Why is this a good idea? Watson Assistant is an intelligent virtual agent that helps your customers get stuff done quickly, easily, and on any channel. IBM Cloud Functions lets you run your application code without servers, scale it automatically, and pay nothing when it’s not in use. Using these two technologies together eliminates the need to create, maintain, and host a separate SOE (Service Orchestration Engine) lowering your total cost of ownership.

Enabling your customers to engage with your company through natural language any time they want creates a compelling, smooth customer experience. And because IBM just revamped Watson Assistant to make it dramatically easier for anyone to build, publish, and improve a virtual assistant, you can deliver these experiences faster without incurring long development cycles or needing an army of programmers or data scientists.

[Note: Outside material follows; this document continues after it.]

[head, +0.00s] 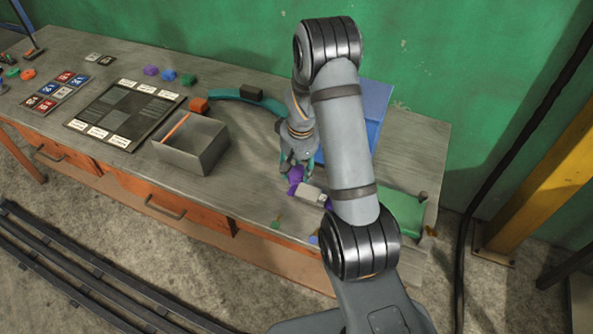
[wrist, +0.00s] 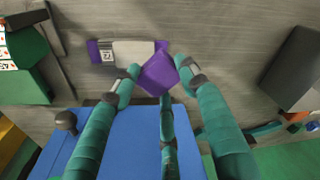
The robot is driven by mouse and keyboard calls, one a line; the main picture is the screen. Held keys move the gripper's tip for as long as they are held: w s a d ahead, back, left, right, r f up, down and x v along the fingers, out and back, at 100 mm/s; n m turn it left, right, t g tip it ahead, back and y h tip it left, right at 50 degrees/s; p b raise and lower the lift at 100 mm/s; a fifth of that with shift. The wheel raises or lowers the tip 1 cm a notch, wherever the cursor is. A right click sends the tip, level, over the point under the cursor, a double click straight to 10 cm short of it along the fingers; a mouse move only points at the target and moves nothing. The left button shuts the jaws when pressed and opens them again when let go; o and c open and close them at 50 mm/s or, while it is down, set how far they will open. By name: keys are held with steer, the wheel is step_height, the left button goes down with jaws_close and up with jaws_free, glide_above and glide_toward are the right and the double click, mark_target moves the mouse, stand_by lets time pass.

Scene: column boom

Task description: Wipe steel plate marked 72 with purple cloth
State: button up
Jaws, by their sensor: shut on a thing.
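The steel plate (head: 312,194) lies on the bench near its front edge; the wrist view shows the plate (wrist: 132,52) with a small label reading 72 at its left end. A purple piece (wrist: 93,52) shows at the plate's left end and along its edge. My gripper (head: 297,168) is shut on the purple cloth (head: 295,179). In the wrist view the cloth (wrist: 157,76) is bunched between the teal fingers, beside the plate's right end and covering its corner. I cannot tell whether the cloth touches the plate.
A blue panel (head: 373,108) lies behind my gripper, and a green tray (head: 405,213) is to the right. An open grey box (head: 190,155) stands to the left. A dark board (head: 125,112) and several coloured lumps lie farther left. Small bits lie near the front edge.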

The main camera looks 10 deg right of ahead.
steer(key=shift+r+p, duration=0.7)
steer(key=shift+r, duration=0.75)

How IBM Delivers That Value

IBM’s low code approach to integration delivers more power than a typical webhook while keeping authoring simple. The key to making this kind of enterprise connectivity fast and easy is separating the technical tasks from the design and configuration of the conversational experience you want to create for your customers.

Your API developers just do all the technical things they normally do to write, test, and deploy web services. Your customer care experts who will create the conversational experience with Watson Assistant don’t need to know the technical details of connecting to APIs, how the code is implemented, or even what backend systems are being accessed. That’s because the new Watson Assistant build experience is tailored to people who interact with your customers on a daily basis, not developers. But don’t worry. They are still taking advantage of Assistant’s built-in AI capabilities which automatically handle all sorts of things that could go wrong during a conversation, like topic changes, vague requests, misunderstandings, and asking for a human agent, to name a few.

What the Developer Does

IBM Cloud Functions gives developers a way to rapidly build web services which are implemented as Actions, e.g. an action that opens case tickets in Zendesk, a widely used customer service platform.

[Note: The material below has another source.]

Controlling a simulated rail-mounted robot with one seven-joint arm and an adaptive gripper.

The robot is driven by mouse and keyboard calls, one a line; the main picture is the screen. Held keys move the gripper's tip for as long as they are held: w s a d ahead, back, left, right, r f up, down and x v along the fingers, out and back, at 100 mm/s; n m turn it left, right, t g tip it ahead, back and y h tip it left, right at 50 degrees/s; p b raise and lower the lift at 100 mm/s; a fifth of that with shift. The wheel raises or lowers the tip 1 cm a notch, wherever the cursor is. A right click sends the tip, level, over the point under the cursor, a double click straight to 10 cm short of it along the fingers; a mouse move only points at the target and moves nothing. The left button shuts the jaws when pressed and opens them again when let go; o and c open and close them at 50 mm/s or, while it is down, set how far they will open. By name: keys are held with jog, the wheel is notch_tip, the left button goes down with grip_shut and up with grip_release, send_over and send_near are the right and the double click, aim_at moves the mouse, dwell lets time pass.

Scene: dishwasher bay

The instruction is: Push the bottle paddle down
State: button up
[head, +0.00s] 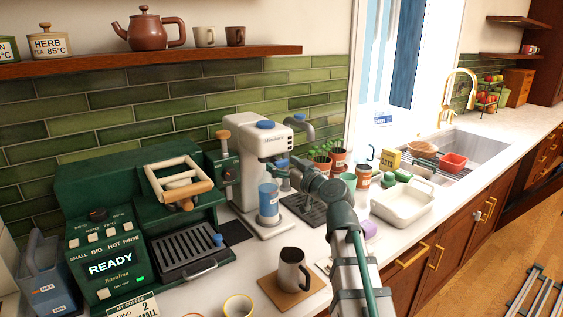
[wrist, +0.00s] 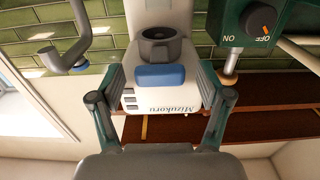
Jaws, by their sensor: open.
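The white dispenser (head: 250,165) stands on the counter against the green tiles, with a blue bottle (head: 268,198) under its front. A small blue paddle (head: 282,163) sits on its front, above the bottle. In the wrist view, which is upside down, the blue paddle (wrist: 160,77) lies between the name label and a dark round spout (wrist: 160,46). My gripper (wrist: 160,84) is open and empty, its two fingers spread to either side of the paddle. In the head view my gripper (head: 288,174) is close to the dispenser's front. Whether it touches the paddle cannot be told.
A green coffee machine (head: 110,255) stands at left. A grey side tap (head: 301,124) and a green knob box (head: 222,155) flank the dispenser. A dark mug (head: 293,270) stands in front. Potted plants (head: 337,158) and a white basin (head: 402,203) are at right.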

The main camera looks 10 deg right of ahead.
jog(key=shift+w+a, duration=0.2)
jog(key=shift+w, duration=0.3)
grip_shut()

An IBM Cloud Functions action to create a Zendesk ticket

IBM Cloud Functions automatically configures the URL endpoint for invoking this action as a standard, RESTful web service.

But let’s say you want to connect this action to a customer facing virtual agent, e.g. to log customer contacts or perhaps queue up needed support. What are the things the API developer would need to do?

Create a Managed API

First, expose the Cloud Functions action as a managed API. Developers often create managed APIs to apply security and rate limiting policies, view API usage and response logs, and define sharing policies.

Simply give the API a name, specify the base path, and provide some additional configuration information.

Then select the authentication method. In this example, API Key authentication is selected.

Generate the API Key

After the managed API is created, generate an API key. These credentials will be needed later when you’re ready to start testing the Watson Assistant extension.

Download the OpenAPI Description

Download the description of the managed API which Watson Assistant will use to create and configure the extension. IBM Cloud Functions automatically generates this description which conforms to the OpenAPI Specification (formerly known as Swagger API).

Convert the OpenAPI Description Format

Watson Assistant Extensions support OpenAPI v3.0.1 in the JSON format. Currently, however, IBM Cloud Functions generates the description in the YAML format at the v2.0 level. So use swagger.io (or the OpenAPI editing tool of your choice) to convert the OpenAPI service description from v2 to v3.0.1 and from YAML to JSON. As supported formats and versions evolve, this step may at some point no longer be required.

Enrich the OpenAPI Description

A few additional pieces of information have to be added to the generated OpenAPI description before using it to create the Watson Assistant Extension. You can add these values using an OpenAPI specification editor or by manually editing the JSON file.

First, add ‘summary’ and ‘description’ properties to the operation. In this example, there’s a ‘post’ operation at the ‘/zendesk’ endpoint but your names will be different. Adding these values ensures that the non-technical, customer care expert configuring the conversational experience will see a natural language description of what the service does.

Next, define the object properties passed to the web service in the request body. These must correspond to the parameter values expected by the Cloud Functions action. Only the name and data type are required. In this example, the web service creating the ticket in the Zendesk expects the six (string) values shown. Your web service may require other data types or even complex object structures, all of which are supported by the specification.

Finally, specify the content type and schema of the data returned by the web service to the application. Cloud Function actions always return an object for which you must define properties. In this example, the sole property is the ‘ticket’ object created by Zendesk. These definitions allow the virtual assistant to reference and communicate data values returned by the service, e.g. the ticket id number.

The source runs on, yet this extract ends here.